Stated problem: Give every line back verbatim, dropping all images.

━━━━━━━━━━━━━━━━━━━━

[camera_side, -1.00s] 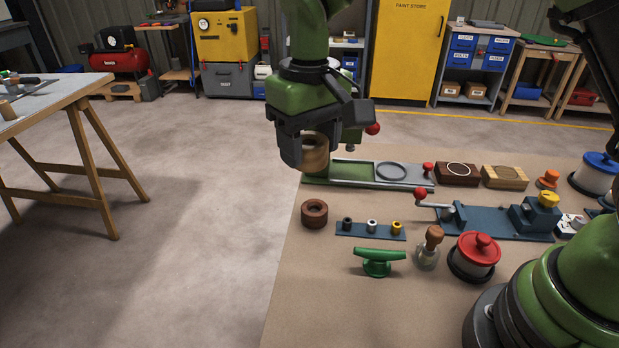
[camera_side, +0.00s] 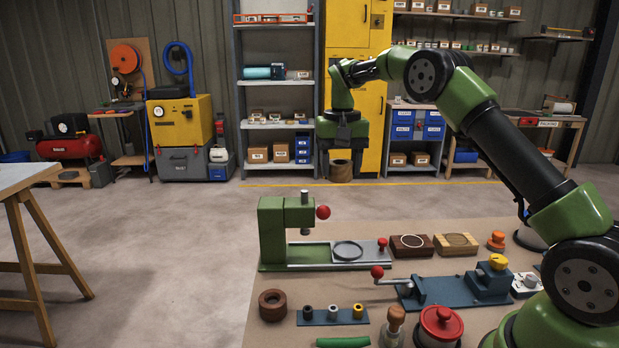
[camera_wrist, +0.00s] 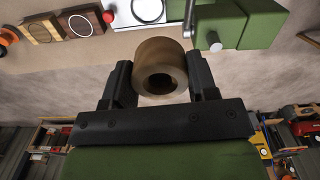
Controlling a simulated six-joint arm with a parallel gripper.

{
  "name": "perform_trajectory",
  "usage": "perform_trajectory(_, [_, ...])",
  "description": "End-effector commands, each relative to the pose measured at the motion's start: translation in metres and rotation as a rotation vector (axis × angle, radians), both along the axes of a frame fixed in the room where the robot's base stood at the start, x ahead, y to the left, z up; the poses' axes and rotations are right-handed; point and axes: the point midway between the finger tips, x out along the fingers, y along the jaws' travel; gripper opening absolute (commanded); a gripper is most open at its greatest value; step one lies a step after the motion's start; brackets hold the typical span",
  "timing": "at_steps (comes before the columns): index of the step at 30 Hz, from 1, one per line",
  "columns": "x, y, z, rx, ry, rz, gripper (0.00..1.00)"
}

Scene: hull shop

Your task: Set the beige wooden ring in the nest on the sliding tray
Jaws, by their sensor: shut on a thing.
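My gripper (camera_side: 341,152) is shut on the beige wooden ring (camera_side: 341,172) and holds it in the air, well above the bench. In the wrist view the ring (camera_wrist: 160,70) sits between the two dark fingers, its hole showing. The sliding tray (camera_side: 376,263) is a grey plate running out to the right from a green press (camera_side: 272,235). The nest (camera_side: 348,250), a round ringed seat on the tray, is empty. In the side view the ring appears above the nest; the exact depth is hard to tell. The nest also shows at the top of the wrist view (camera_wrist: 148,10).
The press has a red-ball lever (camera_side: 322,212) beside its head. A red knob (camera_side: 382,244) stands at the tray's right end. Dark and light wooden blocks (camera_side: 410,246) lie right of it. A dark brown ring (camera_side: 272,305) and a blue peg strip (camera_side: 333,317) lie in front.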

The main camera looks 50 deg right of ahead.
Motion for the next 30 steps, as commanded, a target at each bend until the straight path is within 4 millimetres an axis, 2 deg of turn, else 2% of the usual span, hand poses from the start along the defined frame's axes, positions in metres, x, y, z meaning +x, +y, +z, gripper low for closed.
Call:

━━━━━━━━━━━━━━━━━━━━

Solution for this problem:
[camera_side, -1.00s] 
[camera_side, +0.00s] 
[camera_wrist, +0.00s] 
Controlling a simulated six-joint arm with a parallel gripper.

{
  "name": "perform_trajectory",
  "usage": "perform_trajectory(_, [_, ...])",
  "description": "End-effector commands, each relative to the pose measured at the motion's start: translation in metres and rotation as a rotation vector (axis × angle, radians), both along the axes of a frame fixed in the room where the robot's base stood at the start, x ahead, y to the left, z up; the poses' axes and rotations are right-handed; point and axes: the point midway between the finger tips, x out along the fingers, y along the jaws' travel; gripper opening absolute (commanded); a gripper is most open at its greatest value; step one lies a step after the motion's start; brackets hold the typical span",
  "timing": "at_steps (comes before the columns): index of the step at 30 Hz, from 1, one per line",
  "columns": "x, y, z, rx, ry, rz, gripper (0.00..1.00)"
}

Scene: hull shop

Your task: Set the beige wooden ring in the nest on the sliding tray
Jaws, by their sensor: shut on a thing.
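My gripper (camera_side: 341,152) is shut on the beige wooden ring (camera_side: 341,172) and holds it in the air, well above the bench. In the wrist view the ring (camera_wrist: 160,70) sits between the two dark fingers, its hole showing. The sliding tray (camera_side: 376,263) is a grey plate running out to the right from a green press (camera_side: 272,235). The nest (camera_side: 348,250), a round ringed seat on the tray, is empty. In the side view the ring appears above the nest; the exact depth is hard to tell. The nest also shows at the top of the wrist view (camera_wrist: 148,10).
The press has a red-ball lever (camera_side: 322,212) beside its head. A red knob (camera_side: 382,244) stands at the tray's right end. Dark and light wooden blocks (camera_side: 410,246) lie right of it. A dark brown ring (camera_side: 272,305) and a blue peg strip (camera_side: 333,317) lie in front.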

The main camera looks 50 deg right of ahead.
Motion for the next 30 steps, as commanded, a target at each bend until the straight path is within 4 millimetres an axis, 2 deg of turn, else 2% of the usual span, hand poses from the start along the defined frame's axes, positions in metres, x, y, z meaning +x, +y, +z, gripper low for closed.
Call:

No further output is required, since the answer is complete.